SumoSound 1.0.2

A python library to add 3D sound to a Sumo traffic simulation.

SumoSound

SumoSound is a Python package which uses Sumo's TraCI API and PyOpenAL to generate vehicle sounds in a 3D environment. PyOpenAL calculates the proper volume, doppler shift, and stereo (or surround sound) output. The package comes with some built-in default sound effects, but is fully customizable, and can calculate the sounds from the point of view of either a stationary ego position or one of the vehicles in the simulation.

Installation

SumoSound can be installed using pip:

pip install SumoSound

Or, you can simply clone the GitHub repository and add it to your Python path.

You can then import the library.

import SumoSound

Dependencies

• Sumo TraCI
• PyOpenAL

Usage

See the example script sound_test.py for an example.

In general, you just need to define an Ego object (either of the Ego class or a subclass of it), pass this Ego object to a Simulation object, and then call update() on the Simulation object once per simulation step.
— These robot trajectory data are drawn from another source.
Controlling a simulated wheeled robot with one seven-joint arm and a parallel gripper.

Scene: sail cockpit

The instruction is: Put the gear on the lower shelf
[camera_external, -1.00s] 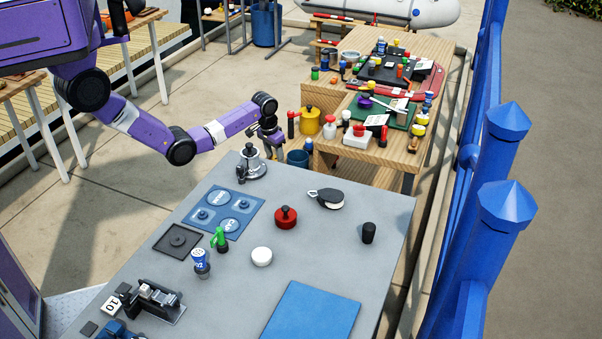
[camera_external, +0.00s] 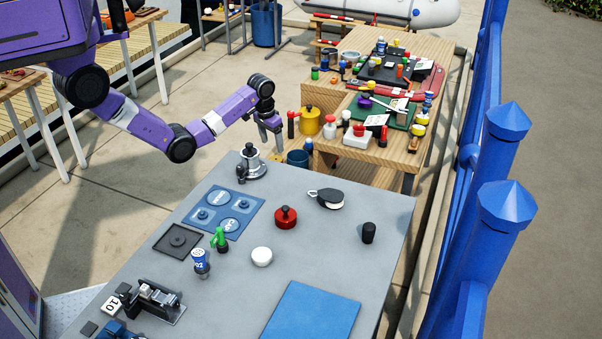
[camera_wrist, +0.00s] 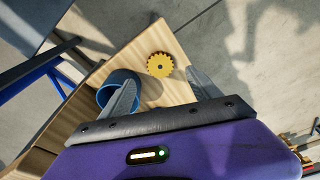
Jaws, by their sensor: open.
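The yellow toothed gear (camera_wrist: 160,64) lies flat on a pale wooden surface (camera_wrist: 178,92) in the wrist view, close to its edge. My gripper (camera_wrist: 162,75) is open, with one finger on either side of the gear in the picture; nothing is between the fingers in their grip. In the external view my gripper (camera_external: 269,142) hangs pointing down beyond the far left end of the grey table. I cannot make out the gear clearly in that view. Which surface is the lower shelf I cannot tell.
A blue cup (camera_wrist: 119,88) stands beside the left finger; it also shows in the external view (camera_external: 298,158). A silver bell-shaped fitting (camera_external: 252,163) stands on the grey table (camera_external: 340,245) near my gripper. A wooden bench (camera_external: 345,160) with many items lies to the right.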

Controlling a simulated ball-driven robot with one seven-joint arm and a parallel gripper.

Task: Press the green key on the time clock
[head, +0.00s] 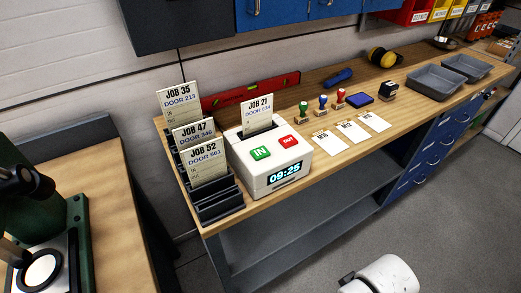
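The white time clock (300,161) stands on the wooden bench, at its left end in the picture. The green key (260,153), marked IN, is on its sloped top, left of the red key (289,142), marked OUT. Nothing covers the green key. The display (285,174) on its front reads 09:25. A card (257,113) marked JOB 21 stands upright in the slot behind the keys. My gripper is not in view; only a white rounded part of my arm shows at the bottom edge.
A dark card rack (222,208) with several job cards stands close left of the clock. A red level (250,92) lies behind. Stamps, an ink pad (361,98) and white cards (353,132) lie to the right. Grey floor (440,220) is open in front.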

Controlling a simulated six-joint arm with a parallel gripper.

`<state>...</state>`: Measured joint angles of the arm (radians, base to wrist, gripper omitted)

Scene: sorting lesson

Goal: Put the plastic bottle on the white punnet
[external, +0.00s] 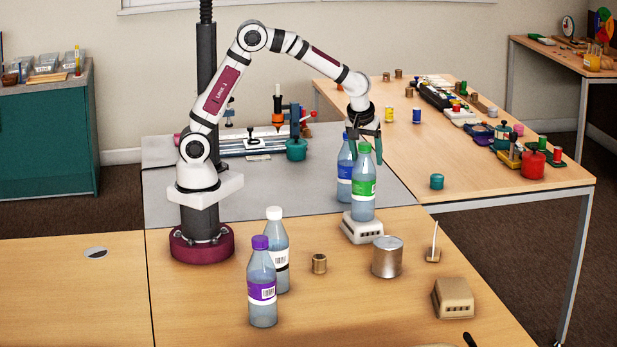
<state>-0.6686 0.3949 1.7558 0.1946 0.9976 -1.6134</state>
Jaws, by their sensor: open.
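The white punnet (362,231) is upside down on the wooden table. A plastic bottle with a green cap and green label (362,203) stands upright and appears to rest on top of it. My gripper (365,156) points down at this bottle's top, its open fingers to either side of the cap. Whether the fingers touch the bottle cannot be told. A blue-capped bottle (344,180) stands just behind it, partly hidden. A purple-capped bottle (262,291) and a white-capped bottle (276,246) stand upright at the front left.
A metal tin (387,258), a small brass cylinder (319,263) and a beige punnet (453,298) stand on the front table. The side table (545,180) carries spools and tools.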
Everything else should be handled automatically.

Documentation

Ego

An Ego object defines the position, velocity, and orientation of the listener. There are 3 ego types: Stationary Ego, Ego Vehicle, and Ego Vehicle with Manually-Calculated Speed.

Stationary Ego (Ego)

The position, velocity, and orientation of a stationary ego are controlled with the methods set_position(), set_velocity(), and set_angle(). The ego will default to a location of (0, 0, 0) facing east with zero velocity.

ego = SumoSound.Ego()

Ego Vehicle (EgoVehicle)

The position, velocity, and orientation of an ego vehicle are synced via TraCI with the vehicle with the given ID. These properties are automatically updated every time step by the Simulation object.

ego = SumoSound.EgoVehicle("vehicleID")

Ego Vehicle with Manually-Calculated Speed (EgoVehicleManualSpeed)

The same as an EgoVehicle, but the vehicle speed is calculated based on the ego position in the previous and current simulation time steps. This is useful if the ego vehicle is being controlled externally and the speed property is incorrect or undefined.

ego = SumoSound.EgoVehicleManualSpeed("vehicleID")

Simulation

A Simulation object keeps track of all of the vehicles in the Sumo simulation via TraCI, updating the sound sources and listener position as necessary. An ego must be passed to the constructor of the Simulation object.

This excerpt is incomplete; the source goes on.